Our annual survey and the resulting data have given PledgeLA and its members a viable path to helping ensure that no one is excluded. And we are confident that those who benefit most will give back to Los Angeles, the city that made their success possible.
What Grant Makers Should Know
For foundations and philanthropies interested in undertaking similar efforts in their own cities, here’s what we’ve learned along the way.
- Although there is no one right way to do this, pledges and commitments like these must be grounded in data and accountability. Addressing systemic challenges is hard work, and measuring progress is the only way to spur action. It is a big deal that PledgeLA members have agreed to take a deep dive into their data. They are facing up to their shortcomings so they can do better for the greater good and the future of their city.
- Philanthropy can play a big role because of its singular ability to bring together people from nonprofits, government, and business. Philanthropic organizations are designed to accelerate partnerships and make connections. That’s what we do best. Of course, the approach, partnerships, and scope of this kind of effort will be different depending on the needs of a particular city.
- Foundations can often move more quickly than government or industry to provide some of the bold action and capital needed to catalyze important components such as an independent survey of member companies or community events.

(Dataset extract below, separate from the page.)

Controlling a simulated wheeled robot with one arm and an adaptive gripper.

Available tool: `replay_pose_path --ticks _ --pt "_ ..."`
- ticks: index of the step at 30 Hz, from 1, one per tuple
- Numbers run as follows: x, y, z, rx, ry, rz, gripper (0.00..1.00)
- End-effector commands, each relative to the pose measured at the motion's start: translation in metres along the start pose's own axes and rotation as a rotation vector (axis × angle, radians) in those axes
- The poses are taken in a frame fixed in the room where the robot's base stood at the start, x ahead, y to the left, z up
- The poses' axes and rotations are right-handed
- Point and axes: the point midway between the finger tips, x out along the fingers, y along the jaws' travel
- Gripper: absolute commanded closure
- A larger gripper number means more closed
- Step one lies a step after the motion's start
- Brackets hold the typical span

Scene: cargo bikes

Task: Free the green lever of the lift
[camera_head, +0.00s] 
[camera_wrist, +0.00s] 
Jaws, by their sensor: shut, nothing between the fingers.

PledgeLA is just a beginning. We know there is much more to do so that Los Angeles’ vibrant tech and venture-capital industries reflect the diversity and talent of our city — and that the change is reflected from entry-level positions coming in the door all the way to the boardroom.
But we are encouraged by the progress PledgeLA has made so far. We encourage foundations and donors who want to help cities and companies achieve real progress in diversifying their work forces to build a coalition and work together on measurement, accountability, and action. The potential is tremendous.